1. Louise Penny - The Cruellest Month. This is my one new book that I found at Ivy Books, a neat little shop in Oak Bay. It's the third book in the Chief Inspector Gamache mystery series. How I wish that CBC would make another movie based on the 2nd book.

"A vast abandoned house. A chilling séance. A sudden death. To Chief Inspector Armand Gamache, it's the stuff of an old novel - but when he discovers the victim was murdered, a sinister shadow falls over the town of Three Pines...and an old secret, buried deeper than the dead, returns once more to haunt the living."

2. Len Deighton - Horse Under Water. I have enjoyed the Deighton books I've read so far, e.g. The Ipcress File and Funeral in Berlin. He has a different style to le Carré, but they are both excellent spy authors.

"The depths of perfidy are sounded in this taut, technical story of a bid to back a revolution with counterfeit money lying in a sunken German U-boat"

3. Margaret Millar - Beyond This Point are Monsters. I've said it before and I'll say it again. Millar has become one of my favourite mystery writers, along with writers like P.D. James and Minette Walters. Not to denigrate all of my other favourites, mind you. I've slowly been gathering her books. I've found each one to be excellent and different.

"Young Robert Osborn was a successful California rancher, a happily-married man with a beautiful, devoted wife. he walked out onto his property one night to look for a lost dog and was never seen again.
Devon Osborn couldn't help but believe her husband was dead: the police had found traces of his blood in the bunkhouse, and a possible murder weapon was discovered in a nearby field. But Robert's strong-willed mother was convinced her son was still alive and she was more than ready to prove it. The two women met head on in a California courthouse, determined to settle the mystery of Robert Osborn's whereabouts. Their search for truth would ultimately subject Devon to an ordeal of unspeakable horror!"

4. Colin Wilson - The Schoolgirl Murder Case. This is one of the new authors I thought I'd like to try.

"'Body of a young girl, probably between twelve and fourteen years of age. Death apparently due to strangulation with white plastic-covered flex, tied around the throat with three knots..'
A straightforward case of rape and murder? Some aspects of the case puzzled Chief Inspector Saltfleet. But not even Saltfleet suspected his investigations would draw him deep into a dark labyrinth of sexual magic, perversion and devil worship..."

5. Howard Engel - A City Called July. This is another series that I started many years ago but then neglected. The Benny Cooperman mysteries are always entertaining and fun to read.

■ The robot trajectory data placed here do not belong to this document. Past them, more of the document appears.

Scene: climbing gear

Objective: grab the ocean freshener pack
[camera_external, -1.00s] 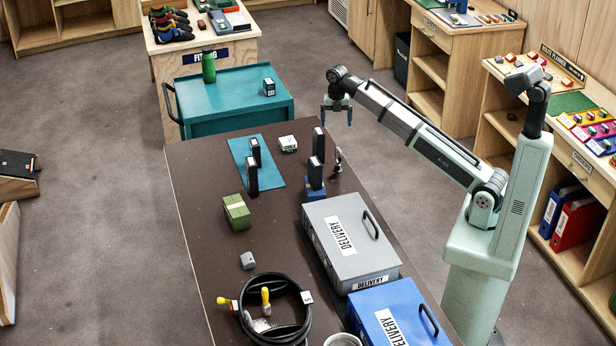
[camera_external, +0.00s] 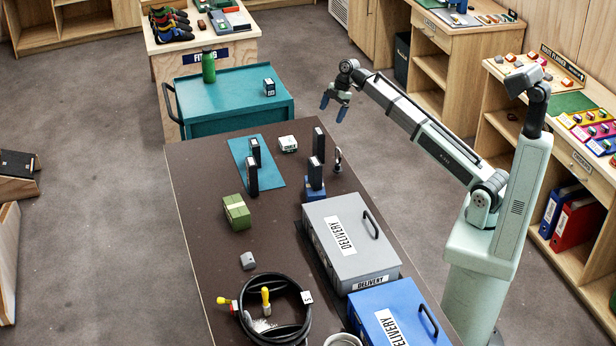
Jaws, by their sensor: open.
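No label reading ocean freshener is legible, so I cannot tell which item is that pack. Candidates are several slim dark upright packs: a rear one (camera_external: 255,153) and a front one (camera_external: 252,178) at the teal mat, one on a blue block (camera_external: 315,184), and one at the table's far right edge (camera_external: 319,142). A small dark box (camera_external: 269,87) with a white label stands on the teal cart. My gripper (camera_external: 333,107) is open and empty, raised in the air beyond the table's far right corner, apart from all of these.
The dark table (camera_external: 200,215) also holds a teal mat (camera_external: 238,150), a white box (camera_external: 288,144), a green pack (camera_external: 236,212), a grey delivery case (camera_external: 335,265), a blue delivery case (camera_external: 365,310) and a coiled black cable (camera_external: 305,325). The teal cart (camera_external: 225,100) carries a green bottle (camera_external: 208,67).

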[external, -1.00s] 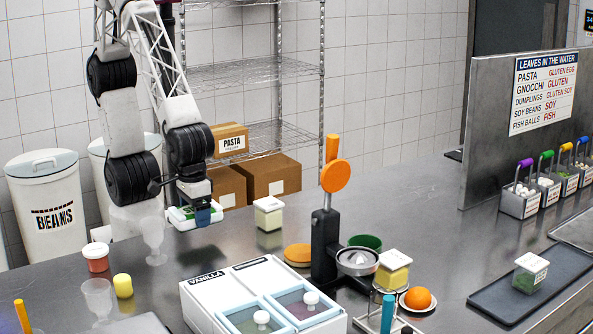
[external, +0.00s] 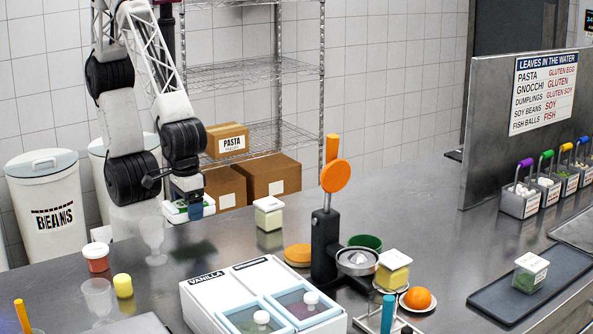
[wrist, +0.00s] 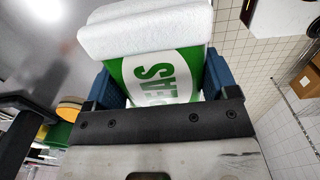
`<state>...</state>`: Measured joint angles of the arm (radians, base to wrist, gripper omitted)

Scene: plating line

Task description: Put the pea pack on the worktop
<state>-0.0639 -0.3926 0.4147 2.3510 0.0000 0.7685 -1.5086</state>
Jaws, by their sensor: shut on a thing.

"'I was thinking about a noisy glad-hander like Geller taking the Jewish community of Grantham for two point six million dollars. Why should a guy like Geller come into money like that, while I pick up nickels and dimes looking through people's keyholes?'
There's something missing from the long, hot summer that Canadian detective Benny Cooperman can't quite put his finer on - something that blowing the dust off otherwise perfectly good paper clips doesn't solve. Then his rabbi arrives with the news.
Larry Geller, upstanding citizen and prominent lawyer, has riled his address as Nowhere and packed a cool two million dollars of other people's savings to help with the moving party. Now Geller is probably salted away in a distant country, sipping long, cool drinks and laughing up his sleeve. Benny takes the case. After all, when did he last have a long, cool drink?"

6. Ruth Rendell - Wolf to the Slaughter. This is one of the Inspector Wexford books. I've enjoyed the first in the series so far.

"It was better than a hotel, this anonymous room on a secluded side street of a small country town. No register to sign, no questions asked, and for five bucks a man could have three hours of undisturbed, illicit lovemaking.
Then one evening a man with a knife turned the love nest into a death chamber. The carpet was soaked with blood - but where was the corpse?
Meanwhile, a beautiful, promiscuous woman is missing - along with the bundle of cash she'd had in her pocket. The truth behind it all will keep even veteran mystery fans guessing through the very last page."

7. Eric Ambler - Cause for Alarm. Ambler is a writer I've wanted to try for awhile now. I was looking for A Coffin for Dimitrios or this one.

"Marlow was a young innocent, deeply in love - and in terrible trouble. The job he was taking on was more dangerous than he could imagine. The man he was replacing had been murdered, brutally run down by a car accelerating violently in the fog of Milan...
Now Marlow was catapulted into the deadly world of foreign agents where he would become a target of convenience - and lose his innocence in gunfire and a surprising nightmare of suspense and violence."

8. Agatha Christie - Nemesis. This actually came in the mail between my last BLog entry about book purchases and this one. I've been looking for Nemesis for awhile and my sis-in-law kindly sent it to me.

"In utter disbelief, Jane Marple read the letter addressed to her from the recently deceased Mr Rafiel - an acquaintance she had met briefly on her travels.
He had left instructions for her to investigate a crime after his death. The only problem was, he had failed to tell her who was involved or where and when the crime had been committed. It was most intriguing.
Soon she is faced with a new crime - the ultimate crime - murder. It seems someone is adamant that past evils remain buried."

So there you go, our trip to Victoria and book purchases. Loved going to Victoria and look forward to our next trip there.

As a final note, it's been snowing since around 8 this morning. Steady, steady and everything is white, white and more white. I think we'll be staying indoors today.